What needs to be done:
Below, find the line containing "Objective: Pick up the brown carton" and the line containing "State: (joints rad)"; reproduce exactly those two and every line between them, omitting pictures.
** Begin **
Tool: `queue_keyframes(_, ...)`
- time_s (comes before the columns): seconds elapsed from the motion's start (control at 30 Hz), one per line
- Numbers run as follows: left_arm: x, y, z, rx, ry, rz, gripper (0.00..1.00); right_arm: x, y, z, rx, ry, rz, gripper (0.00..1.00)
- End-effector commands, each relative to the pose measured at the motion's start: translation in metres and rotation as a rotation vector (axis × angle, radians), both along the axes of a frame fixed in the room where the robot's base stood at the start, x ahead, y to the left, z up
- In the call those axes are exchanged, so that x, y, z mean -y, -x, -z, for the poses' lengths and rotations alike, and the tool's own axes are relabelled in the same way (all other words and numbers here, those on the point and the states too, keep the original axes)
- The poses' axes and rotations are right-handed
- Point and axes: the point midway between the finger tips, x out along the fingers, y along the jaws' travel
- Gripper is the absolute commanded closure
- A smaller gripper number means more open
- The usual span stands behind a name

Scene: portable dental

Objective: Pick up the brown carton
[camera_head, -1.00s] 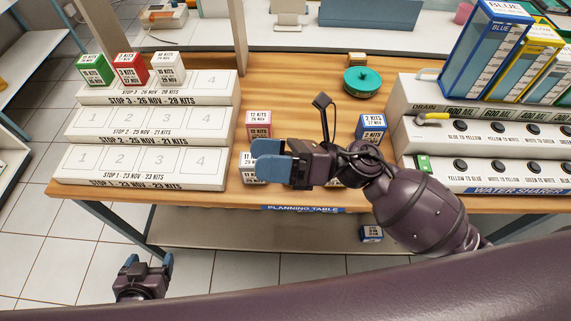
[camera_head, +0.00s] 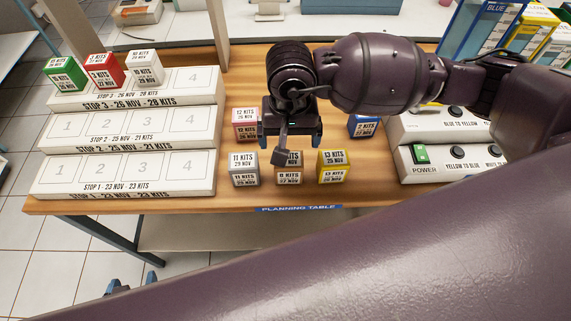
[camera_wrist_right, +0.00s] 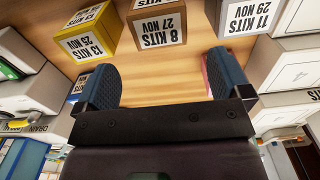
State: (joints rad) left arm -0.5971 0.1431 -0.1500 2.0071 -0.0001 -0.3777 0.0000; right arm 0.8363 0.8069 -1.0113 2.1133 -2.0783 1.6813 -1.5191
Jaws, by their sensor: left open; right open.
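The brown carton (camera_head: 289,175), labelled 8 KITS 27 NOV, stands on the wooden planning table between a grey-white and a yellow carton. Part of it is hidden behind my right gripper's dark protruding part. My right gripper (camera_head: 292,136) is above the table, on the far side of the brown carton. In the right wrist view the brown carton (camera_wrist_right: 158,28) is ahead of the open, empty fingers (camera_wrist_right: 163,80), roughly centred between them and apart from both. My left gripper (camera_head: 132,284) is low at the bottom left, mostly cut off, with only its blue fingertips showing, apart.
The grey-white carton (camera_head: 243,170) and yellow carton (camera_head: 333,166) flank the brown one. A pink carton (camera_head: 245,124) and blue carton (camera_head: 363,126) stand farther back. A stepped white rack (camera_head: 190,175) fills the left; the water sharer panel (camera_head: 430,172) is at right.

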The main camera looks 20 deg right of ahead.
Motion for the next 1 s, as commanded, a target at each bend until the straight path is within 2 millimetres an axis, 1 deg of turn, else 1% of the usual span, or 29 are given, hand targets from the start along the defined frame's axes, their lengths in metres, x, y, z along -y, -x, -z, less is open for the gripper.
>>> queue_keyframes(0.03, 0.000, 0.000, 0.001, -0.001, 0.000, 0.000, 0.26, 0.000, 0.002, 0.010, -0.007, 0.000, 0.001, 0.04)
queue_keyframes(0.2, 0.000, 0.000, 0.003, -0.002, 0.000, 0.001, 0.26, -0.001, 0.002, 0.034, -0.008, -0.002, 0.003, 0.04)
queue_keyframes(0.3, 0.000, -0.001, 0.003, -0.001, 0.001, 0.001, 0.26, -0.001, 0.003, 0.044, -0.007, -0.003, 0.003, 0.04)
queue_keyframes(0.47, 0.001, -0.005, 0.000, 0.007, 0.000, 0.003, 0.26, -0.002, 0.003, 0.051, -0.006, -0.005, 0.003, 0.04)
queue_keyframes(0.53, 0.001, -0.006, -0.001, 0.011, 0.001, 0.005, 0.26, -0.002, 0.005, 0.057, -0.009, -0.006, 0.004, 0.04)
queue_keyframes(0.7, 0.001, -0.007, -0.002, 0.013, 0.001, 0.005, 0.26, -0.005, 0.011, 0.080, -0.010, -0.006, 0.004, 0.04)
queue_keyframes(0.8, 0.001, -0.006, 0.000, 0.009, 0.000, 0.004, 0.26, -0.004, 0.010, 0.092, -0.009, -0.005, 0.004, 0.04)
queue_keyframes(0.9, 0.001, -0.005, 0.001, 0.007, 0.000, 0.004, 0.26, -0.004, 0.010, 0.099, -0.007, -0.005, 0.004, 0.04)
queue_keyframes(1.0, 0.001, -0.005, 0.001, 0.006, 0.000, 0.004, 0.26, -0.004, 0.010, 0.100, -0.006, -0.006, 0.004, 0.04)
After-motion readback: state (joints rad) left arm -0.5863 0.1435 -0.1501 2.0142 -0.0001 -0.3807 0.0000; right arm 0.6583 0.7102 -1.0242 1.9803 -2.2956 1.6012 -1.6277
** End **
Reply:
Objective: Pick up the brown carton
[camera_head, -1.00s] 
[camera_head, +0.00s] 
[camera_wrist_right, +0.00s] 
State: (joints rad) left arm -0.5971 0.1431 -0.1500 2.0071 -0.0001 -0.3777 0.0000; right arm 0.8363 0.8069 -1.0113 2.1133 -2.0783 1.6813 -1.5191

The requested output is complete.